● Instructions to follow:
Pick out every line with the word "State" and copy it.

[START Data to use]

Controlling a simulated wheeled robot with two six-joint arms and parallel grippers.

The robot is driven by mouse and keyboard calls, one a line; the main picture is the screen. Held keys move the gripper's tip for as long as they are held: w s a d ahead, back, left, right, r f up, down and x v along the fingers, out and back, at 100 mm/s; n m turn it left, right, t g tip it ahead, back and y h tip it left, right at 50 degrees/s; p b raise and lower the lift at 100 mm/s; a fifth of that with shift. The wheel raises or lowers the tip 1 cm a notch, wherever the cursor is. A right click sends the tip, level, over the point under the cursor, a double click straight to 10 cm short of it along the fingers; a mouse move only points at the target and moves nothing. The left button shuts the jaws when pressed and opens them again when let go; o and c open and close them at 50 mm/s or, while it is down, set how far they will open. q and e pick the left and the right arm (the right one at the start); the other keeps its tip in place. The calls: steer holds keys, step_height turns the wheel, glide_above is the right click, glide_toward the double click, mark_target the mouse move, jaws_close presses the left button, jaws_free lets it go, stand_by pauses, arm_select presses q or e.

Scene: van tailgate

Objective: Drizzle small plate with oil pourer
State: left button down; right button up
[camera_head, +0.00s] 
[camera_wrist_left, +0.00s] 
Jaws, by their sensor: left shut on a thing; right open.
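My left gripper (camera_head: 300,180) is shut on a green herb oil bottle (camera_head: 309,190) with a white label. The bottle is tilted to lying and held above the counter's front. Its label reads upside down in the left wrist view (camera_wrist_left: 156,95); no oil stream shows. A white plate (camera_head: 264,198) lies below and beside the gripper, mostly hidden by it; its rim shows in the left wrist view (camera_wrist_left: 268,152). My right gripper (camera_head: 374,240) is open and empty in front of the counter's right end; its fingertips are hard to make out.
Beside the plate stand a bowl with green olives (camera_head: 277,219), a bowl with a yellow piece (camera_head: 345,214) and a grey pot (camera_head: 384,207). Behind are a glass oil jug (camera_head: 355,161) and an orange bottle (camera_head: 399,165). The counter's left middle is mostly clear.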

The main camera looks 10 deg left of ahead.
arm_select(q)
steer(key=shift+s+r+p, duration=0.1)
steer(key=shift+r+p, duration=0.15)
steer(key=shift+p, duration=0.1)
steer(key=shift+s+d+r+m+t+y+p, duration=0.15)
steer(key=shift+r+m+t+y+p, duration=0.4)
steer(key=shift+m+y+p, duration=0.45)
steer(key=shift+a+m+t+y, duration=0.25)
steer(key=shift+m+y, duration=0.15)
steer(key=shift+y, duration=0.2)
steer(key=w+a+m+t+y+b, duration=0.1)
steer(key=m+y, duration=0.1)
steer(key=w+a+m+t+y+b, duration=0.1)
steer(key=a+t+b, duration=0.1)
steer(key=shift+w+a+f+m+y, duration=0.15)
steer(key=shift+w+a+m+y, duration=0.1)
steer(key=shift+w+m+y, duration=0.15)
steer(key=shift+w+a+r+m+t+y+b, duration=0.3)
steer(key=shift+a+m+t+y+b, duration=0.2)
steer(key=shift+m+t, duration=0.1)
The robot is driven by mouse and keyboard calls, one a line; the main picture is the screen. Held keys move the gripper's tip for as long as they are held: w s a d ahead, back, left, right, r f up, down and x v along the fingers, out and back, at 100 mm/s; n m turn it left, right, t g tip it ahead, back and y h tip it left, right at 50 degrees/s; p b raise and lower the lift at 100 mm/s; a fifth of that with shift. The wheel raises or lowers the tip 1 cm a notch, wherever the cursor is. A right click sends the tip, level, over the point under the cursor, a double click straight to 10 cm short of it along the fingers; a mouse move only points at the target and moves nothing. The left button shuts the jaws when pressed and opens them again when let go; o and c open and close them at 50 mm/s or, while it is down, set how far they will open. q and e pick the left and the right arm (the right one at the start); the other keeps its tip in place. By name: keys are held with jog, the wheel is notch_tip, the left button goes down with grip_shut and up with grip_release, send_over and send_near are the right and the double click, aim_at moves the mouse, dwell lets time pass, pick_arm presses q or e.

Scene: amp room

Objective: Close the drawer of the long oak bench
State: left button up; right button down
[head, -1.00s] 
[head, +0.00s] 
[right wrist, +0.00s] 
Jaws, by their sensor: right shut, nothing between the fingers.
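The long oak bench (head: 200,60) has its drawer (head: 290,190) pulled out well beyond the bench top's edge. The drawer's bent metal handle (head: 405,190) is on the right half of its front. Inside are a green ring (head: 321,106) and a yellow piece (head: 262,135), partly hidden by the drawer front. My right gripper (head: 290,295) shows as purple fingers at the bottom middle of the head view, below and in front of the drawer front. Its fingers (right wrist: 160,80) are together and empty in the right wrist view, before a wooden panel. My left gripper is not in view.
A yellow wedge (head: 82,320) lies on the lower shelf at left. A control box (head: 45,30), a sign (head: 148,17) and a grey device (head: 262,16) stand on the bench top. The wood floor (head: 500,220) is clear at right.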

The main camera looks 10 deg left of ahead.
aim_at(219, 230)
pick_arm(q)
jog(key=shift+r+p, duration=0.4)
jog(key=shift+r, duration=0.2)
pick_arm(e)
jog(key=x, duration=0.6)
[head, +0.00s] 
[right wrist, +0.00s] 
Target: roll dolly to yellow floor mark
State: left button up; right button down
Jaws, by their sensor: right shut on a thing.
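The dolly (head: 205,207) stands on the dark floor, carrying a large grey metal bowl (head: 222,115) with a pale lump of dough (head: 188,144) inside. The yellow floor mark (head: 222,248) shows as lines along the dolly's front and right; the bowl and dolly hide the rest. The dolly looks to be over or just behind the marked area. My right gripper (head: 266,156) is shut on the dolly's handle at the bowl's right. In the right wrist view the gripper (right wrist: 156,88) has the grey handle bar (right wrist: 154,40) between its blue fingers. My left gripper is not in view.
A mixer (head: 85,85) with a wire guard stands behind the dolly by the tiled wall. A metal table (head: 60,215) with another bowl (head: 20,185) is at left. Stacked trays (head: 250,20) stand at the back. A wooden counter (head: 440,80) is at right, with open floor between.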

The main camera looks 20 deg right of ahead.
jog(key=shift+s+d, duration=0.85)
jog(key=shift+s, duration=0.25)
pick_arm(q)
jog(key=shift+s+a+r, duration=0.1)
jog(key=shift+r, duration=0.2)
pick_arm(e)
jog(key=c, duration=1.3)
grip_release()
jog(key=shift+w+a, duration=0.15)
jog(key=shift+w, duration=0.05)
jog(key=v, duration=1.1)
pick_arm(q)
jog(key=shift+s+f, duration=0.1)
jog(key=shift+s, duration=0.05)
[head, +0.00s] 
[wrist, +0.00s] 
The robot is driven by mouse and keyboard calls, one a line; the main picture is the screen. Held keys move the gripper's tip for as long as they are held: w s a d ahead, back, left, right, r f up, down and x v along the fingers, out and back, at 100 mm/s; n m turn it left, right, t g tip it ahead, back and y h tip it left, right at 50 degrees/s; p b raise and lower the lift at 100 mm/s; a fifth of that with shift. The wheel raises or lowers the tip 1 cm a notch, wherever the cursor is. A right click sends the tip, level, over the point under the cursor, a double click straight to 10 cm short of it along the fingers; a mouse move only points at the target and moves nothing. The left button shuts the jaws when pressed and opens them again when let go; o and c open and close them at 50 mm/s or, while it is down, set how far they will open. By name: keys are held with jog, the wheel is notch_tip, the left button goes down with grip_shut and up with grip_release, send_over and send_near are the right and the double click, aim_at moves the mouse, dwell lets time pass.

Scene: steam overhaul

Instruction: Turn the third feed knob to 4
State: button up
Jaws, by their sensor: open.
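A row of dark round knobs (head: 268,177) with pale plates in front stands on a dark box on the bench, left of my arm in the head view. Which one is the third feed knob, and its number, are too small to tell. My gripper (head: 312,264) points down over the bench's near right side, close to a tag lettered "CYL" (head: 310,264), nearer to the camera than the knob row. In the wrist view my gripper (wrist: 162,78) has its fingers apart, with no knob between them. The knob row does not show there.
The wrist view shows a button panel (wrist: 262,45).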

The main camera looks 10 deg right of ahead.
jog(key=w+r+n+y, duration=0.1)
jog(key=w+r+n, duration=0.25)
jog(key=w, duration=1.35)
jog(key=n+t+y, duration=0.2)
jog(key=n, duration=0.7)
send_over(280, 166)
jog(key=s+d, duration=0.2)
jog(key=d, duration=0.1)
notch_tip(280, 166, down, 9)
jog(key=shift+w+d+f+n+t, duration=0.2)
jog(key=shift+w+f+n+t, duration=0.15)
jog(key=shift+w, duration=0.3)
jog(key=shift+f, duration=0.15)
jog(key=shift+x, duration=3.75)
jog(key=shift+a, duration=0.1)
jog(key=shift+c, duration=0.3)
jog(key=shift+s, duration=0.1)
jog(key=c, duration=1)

[END Data to use]

● Response to the exercise:
State: left button down; right button up
State: left button up; right button down
State: left button up; right button down
State: button up

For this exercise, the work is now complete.